Write out, exactly as given, every line from the one holding "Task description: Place" to the one holding "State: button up", including both.
────
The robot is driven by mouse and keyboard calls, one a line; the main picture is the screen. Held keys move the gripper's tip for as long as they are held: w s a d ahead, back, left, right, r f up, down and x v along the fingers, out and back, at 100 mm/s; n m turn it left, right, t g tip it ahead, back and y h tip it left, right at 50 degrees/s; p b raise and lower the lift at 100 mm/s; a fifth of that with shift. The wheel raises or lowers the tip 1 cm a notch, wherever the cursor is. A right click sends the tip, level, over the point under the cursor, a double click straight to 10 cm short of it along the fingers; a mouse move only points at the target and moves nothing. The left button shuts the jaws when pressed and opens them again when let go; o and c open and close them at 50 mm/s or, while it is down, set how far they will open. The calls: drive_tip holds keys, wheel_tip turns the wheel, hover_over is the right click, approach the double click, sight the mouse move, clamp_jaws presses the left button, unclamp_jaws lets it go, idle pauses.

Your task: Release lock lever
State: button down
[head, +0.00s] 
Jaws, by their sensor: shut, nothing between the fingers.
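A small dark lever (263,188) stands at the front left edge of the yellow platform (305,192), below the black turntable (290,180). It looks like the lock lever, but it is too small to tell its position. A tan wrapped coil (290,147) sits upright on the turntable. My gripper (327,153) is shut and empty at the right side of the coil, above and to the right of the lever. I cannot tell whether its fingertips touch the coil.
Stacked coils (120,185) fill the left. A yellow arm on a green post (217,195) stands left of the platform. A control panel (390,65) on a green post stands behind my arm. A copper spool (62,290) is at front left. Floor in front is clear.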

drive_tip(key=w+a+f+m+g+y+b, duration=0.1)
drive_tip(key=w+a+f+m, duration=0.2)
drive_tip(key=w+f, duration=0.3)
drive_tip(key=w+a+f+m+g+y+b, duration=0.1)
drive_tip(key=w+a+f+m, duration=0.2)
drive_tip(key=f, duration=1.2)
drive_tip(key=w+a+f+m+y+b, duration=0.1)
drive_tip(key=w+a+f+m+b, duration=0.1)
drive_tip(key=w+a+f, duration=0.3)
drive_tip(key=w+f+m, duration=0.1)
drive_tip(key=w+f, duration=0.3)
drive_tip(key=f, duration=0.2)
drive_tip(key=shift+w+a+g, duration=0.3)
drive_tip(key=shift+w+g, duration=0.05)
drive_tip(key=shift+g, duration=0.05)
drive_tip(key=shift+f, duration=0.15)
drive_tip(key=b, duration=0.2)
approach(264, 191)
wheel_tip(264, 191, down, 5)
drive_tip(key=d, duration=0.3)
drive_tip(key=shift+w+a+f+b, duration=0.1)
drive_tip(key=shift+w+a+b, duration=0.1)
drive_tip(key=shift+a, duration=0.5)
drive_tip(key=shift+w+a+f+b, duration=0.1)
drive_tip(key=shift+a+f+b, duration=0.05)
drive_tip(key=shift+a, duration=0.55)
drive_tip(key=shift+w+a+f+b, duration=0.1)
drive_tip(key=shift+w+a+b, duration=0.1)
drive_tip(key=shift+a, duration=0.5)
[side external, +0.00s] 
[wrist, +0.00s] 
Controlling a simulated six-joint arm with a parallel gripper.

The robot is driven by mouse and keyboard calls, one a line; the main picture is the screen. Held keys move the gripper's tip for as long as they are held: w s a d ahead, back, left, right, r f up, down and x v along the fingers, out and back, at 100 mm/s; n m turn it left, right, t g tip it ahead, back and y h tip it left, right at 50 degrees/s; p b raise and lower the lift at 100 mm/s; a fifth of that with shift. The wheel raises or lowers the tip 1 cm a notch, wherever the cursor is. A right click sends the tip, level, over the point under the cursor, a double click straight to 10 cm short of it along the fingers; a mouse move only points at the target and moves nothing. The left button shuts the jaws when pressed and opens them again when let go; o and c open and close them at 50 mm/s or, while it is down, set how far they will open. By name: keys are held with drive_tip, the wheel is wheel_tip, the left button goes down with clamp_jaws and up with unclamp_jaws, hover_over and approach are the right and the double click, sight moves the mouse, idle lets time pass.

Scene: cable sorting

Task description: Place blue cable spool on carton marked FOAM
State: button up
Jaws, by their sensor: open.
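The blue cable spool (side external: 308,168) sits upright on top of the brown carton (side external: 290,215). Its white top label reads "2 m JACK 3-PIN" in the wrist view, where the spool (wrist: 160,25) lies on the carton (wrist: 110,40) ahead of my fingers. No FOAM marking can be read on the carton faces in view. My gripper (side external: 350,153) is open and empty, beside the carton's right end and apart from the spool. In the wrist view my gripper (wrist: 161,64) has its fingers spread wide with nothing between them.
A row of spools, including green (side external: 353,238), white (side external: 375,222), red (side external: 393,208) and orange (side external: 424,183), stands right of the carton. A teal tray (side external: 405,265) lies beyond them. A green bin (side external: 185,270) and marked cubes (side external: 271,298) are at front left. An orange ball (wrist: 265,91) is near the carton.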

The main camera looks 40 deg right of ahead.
────
* **Finished answer**
Task description: Place blue cable spool on carton marked FOAM
State: button up

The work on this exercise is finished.